§ **EXERCISE DESCRIPTION**
Will you restate verbatim the lines running from the line with "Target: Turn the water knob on" to the end of the data, leaving out everything else?

§ **DATA LINES**
#####

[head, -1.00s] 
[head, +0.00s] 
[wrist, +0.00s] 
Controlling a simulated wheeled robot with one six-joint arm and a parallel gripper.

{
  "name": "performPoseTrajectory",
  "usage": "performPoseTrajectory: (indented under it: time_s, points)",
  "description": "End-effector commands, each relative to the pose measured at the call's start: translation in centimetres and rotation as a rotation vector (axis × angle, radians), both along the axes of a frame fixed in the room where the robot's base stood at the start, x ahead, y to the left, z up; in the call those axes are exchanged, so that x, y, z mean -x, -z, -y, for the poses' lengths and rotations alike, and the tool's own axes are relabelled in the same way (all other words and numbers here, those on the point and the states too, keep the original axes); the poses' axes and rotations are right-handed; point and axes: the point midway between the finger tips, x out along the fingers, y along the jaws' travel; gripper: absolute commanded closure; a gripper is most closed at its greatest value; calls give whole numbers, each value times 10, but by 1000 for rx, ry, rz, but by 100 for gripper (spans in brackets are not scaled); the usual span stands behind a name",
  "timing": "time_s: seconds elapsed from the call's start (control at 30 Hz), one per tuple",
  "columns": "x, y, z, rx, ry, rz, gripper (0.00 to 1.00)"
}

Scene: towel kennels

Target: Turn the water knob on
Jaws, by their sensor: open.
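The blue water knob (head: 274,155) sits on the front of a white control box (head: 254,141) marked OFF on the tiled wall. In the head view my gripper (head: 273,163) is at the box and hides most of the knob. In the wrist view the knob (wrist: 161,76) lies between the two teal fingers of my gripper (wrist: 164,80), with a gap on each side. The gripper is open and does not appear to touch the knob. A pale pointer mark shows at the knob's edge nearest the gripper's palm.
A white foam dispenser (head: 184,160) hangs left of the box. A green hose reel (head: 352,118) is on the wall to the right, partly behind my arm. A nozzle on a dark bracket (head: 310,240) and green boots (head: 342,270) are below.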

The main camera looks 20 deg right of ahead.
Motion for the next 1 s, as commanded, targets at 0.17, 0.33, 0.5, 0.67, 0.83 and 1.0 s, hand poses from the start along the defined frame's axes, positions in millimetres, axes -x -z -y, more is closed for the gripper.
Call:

#####

§ **TASK RESPONSE**
Target: Turn the water knob on
Jaws, by their sensor: open.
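The blue water knob (head: 274,155) sits on the front of a white control box (head: 254,141) marked OFF on the tiled wall. In the head view my gripper (head: 273,163) is at the box and hides most of the knob. In the wrist view the knob (wrist: 161,76) lies between the two teal fingers of my gripper (wrist: 164,80), with a gap on each side. The gripper is open and does not appear to touch the knob. A pale pointer mark shows at the knob's edge nearest the gripper's palm.
A white foam dispenser (head: 184,160) hangs left of the box. A green hose reel (head: 352,118) is on the wall to the right, partly behind my arm. A nozzle on a dark bracket (head: 310,240) and green boots (head: 342,270) are below.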

The main camera looks 20 deg right of ahead.
Motion for the next 1 s, as commanded, targets at 0.17, 0.33, 0.5, 0.67, 0.83 and 1.0 s, hand poses from the start along the defined frame's axes, positions in millimetres, axes -x -z -y, more is closed for the gripper.
Call:

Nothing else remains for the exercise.